Alkaline Trio w/ "some band I don't know they weren't too amazing - I think there was sound coming out of the speakers?"
8:00 pm show - actually started at 9:30.. interesting time management skills people
@ Oakland Metro
Friday, November 12th, 2010


Third Date

#1 - Jackass 3D
#2 - Pablo Francisco
#3 - Olive Garden

Alright people, I am fully aware of the fact that Olive Garden is not fancy. I mean they have a full bar and they have a nice little seating area but really... their chairs have rollers on the bottom. Huge, plastic wheels on the chairs. Yep, that's right. I don't know the purpose. Is it so that all the people who ate too much can literally roll themselves out the door? Now on to their booths. I fell into mine. Seriously. But I digress.... we decided that since we got an awesome gift card from Hugh for the wedding (thanks Hugh!!!) we would go out on a date last Tuesday. Pair that gift card with makeup (Thank you Candice) and a dress (thanks Mom) and bam! DATE NIGHT! Here's a tip for you though: don't eat all the food on the plate they bring you. It's a bad bad bad plan. The next morning you will feel horrible. Like... well, like you ate 12 huge raviolis... and salad.

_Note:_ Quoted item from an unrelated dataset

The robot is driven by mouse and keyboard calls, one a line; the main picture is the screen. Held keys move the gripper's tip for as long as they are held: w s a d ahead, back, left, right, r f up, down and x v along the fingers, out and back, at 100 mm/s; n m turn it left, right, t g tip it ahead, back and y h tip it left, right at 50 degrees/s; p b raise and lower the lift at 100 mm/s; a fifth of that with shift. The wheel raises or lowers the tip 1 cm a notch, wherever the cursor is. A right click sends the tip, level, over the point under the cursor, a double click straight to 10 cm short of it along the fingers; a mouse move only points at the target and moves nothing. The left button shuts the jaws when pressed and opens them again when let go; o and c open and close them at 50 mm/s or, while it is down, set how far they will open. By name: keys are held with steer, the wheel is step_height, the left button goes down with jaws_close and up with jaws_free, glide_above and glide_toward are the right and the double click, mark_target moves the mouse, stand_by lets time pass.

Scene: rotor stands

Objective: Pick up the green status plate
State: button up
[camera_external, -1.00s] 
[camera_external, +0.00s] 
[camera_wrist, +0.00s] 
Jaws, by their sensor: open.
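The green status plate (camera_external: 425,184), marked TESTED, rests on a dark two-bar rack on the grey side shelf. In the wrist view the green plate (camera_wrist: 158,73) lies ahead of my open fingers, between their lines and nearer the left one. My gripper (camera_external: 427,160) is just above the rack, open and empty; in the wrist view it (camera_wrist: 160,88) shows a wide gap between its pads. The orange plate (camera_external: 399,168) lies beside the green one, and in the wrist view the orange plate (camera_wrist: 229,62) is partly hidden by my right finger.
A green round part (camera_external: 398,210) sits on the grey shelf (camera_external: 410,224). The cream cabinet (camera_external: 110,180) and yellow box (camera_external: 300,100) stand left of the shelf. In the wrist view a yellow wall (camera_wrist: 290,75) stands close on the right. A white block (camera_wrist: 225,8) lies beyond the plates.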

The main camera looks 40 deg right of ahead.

p.s. I am not prego. I am fully aware, however, of the fact that I look like I'm shielding a large belly in this photo. What the heck?!?!
Isn't it weird when 6:00 o'clock looks like 10:00 o'clock?? Oh Fall.. how I love thee!
Our Olive Garden is conveniently located near a closed Skate Store, Framing Store, Fabric Store, hmm.. what else? A closed Movie Theater and a seasonal Halloween Store. It's VERY classy!
See how the classiness just rolls of his shoulders?
We were optimistic after eating such a big meal and realizing it was still light outside so we stopped by BevMo and invited a few friends over. Funny thing is that our food coma set in before anyone arrived. We fell asleep watching TV within minutes. So sad. So very sad.